Earlier this month I attended the 7th International Cryptographic Module Conference (ICMC) in Vancouver, Canada. There aren’t many conferences that have our main product in their title! I worked out from the registrant list that there were over 300 attendees from over 120 different organisations from 26 different countries. That’s quite a large community interested in commercial cryptography and standardisation. There were nine main tracks including end user experience, open source cryptography, embedded encryption and industry vertical application, global validation, quantum ready crypto, cryptographic technology, random bit generators and a crypto enterprise showcase.
Industry recurrent trends from the conference included discussions on securing smart-city landscapes, IoT security standardisation, automotive security, migration to cloud services, use of open-source cryptography and post-quantum cryptography.
There was an interesting discussion on assessing random number sources for cloud-based systems. Some of the approaches being discussed were very retro-fit and based on taking static measurements of a system. Entropy measurement for a system normally entails characterising the hardware and identifying the physical components to produce the entropy. This would be challenging in a cloud environment where users are encouraged to trust the underlying fabric and build their applications on top of it. Users don’t actually get to lay their hands on the physical systems underneath; instead, they worry about compute, storage and networking capability. Closely guarded servers, pets, have now become anonymous commodities or producers, cattle.

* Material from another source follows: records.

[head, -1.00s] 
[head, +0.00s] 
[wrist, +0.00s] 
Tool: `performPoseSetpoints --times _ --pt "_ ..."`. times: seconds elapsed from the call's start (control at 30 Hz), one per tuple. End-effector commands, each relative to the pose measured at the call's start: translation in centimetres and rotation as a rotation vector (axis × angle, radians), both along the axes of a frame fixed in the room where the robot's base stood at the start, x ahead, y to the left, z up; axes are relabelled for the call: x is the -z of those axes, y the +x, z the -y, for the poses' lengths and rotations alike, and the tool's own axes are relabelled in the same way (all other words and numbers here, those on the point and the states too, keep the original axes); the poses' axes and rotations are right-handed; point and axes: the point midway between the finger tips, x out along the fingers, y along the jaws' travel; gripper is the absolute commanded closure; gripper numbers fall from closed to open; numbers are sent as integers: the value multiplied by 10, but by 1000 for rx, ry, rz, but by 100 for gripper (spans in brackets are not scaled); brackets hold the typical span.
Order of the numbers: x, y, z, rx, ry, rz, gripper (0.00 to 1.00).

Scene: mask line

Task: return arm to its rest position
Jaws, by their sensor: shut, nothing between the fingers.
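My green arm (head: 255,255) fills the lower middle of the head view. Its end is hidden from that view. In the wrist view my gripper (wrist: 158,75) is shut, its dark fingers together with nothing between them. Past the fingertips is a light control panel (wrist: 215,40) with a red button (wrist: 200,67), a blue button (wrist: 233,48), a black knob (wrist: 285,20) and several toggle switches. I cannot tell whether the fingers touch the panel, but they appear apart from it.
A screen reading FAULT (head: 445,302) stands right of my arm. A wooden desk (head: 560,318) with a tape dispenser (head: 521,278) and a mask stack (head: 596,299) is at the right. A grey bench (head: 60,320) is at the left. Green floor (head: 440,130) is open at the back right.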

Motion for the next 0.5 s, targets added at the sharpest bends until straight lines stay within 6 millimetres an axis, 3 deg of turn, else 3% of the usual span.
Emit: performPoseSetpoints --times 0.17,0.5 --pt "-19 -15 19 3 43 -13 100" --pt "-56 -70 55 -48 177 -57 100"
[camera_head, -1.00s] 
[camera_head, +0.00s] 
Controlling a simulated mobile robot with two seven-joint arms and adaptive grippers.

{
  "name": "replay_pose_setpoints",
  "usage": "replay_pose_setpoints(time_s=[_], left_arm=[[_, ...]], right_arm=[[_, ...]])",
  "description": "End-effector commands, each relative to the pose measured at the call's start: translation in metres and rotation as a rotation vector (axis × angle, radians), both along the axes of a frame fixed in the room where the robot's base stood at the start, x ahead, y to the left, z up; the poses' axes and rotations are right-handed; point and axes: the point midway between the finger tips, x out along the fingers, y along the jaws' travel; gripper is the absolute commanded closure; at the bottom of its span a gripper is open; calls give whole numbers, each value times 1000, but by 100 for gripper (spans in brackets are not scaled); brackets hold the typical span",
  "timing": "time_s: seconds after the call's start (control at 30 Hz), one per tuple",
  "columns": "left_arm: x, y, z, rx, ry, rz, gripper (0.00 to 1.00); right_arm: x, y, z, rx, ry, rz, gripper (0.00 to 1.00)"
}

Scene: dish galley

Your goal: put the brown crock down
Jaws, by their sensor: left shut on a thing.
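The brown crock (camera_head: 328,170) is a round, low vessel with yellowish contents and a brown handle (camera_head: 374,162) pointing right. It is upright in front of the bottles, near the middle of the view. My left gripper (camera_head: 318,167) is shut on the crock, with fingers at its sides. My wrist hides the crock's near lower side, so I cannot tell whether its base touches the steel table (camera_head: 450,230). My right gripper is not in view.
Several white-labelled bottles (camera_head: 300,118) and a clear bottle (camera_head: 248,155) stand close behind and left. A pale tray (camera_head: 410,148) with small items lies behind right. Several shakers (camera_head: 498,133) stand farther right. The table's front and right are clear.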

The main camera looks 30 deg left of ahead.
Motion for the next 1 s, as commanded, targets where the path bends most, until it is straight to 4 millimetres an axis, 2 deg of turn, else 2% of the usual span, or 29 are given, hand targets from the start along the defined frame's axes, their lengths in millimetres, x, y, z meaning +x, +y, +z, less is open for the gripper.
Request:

It seems to me that as time moves on, so must our thought process and approach for standards-based security assurance. In an illuminating talk, Alan Halachmi from AWS presented a proposal for FIPS validation in the cloud. Alan asked us to understand better the benefits of cloud environments and make use of it in our assurance endeavours. Continuously verifying correctness of behaviour would certainly be worth considering and is perhaps more powerful than a one-off or slow periodic measurement and an assurance certificate that is aged by the time organizations deploy a system. In a world where we are quickly becoming ranchers, wouldn’t it be great if we were continually verifying that systems were operating correctly and able to detect anomalous behaviour?
In her keynote speech, Karen Reinhardt from Entrust Datacard, reminded us how cryptography was the fundamental ‘nuts and bolts’ of any digital system, from embedded IoT systems to massively scalable computing platforms in the cloud. Karen gave a graphic account of how we need to be prepared for the future where quantum attacks are feasible in a ‘break one, break all’ scenario, especially on systems that rely on asymmetric cryptography. She emphasised that the danger with the quantum threat ‘is not if’ but ‘when’.
It’s exciting to think that we at Entrust Security, with our range of nShield hardware security modules, literally underpin security for secure digital systems, including PKI systems that prevail so widely across a multitude of digital eco systems and use cases such as those Karen and Alandiscussed. HSM’s can be considered the bottom turtle of the security world. They store the root of trust – ‘turtle 0’. There is definitely more work to be done to evolve how systems can be secured now and, in the future, and it’s nice to be in a place where our technology lays the foundation.
In an earlier blog the Entrust Security Office talked about the security enhancements introduced in FIPS 140-3 and in follow up blogs we shall discuss other security aspects including confidential computing and containerisation, PKI and post-quantum cryptography.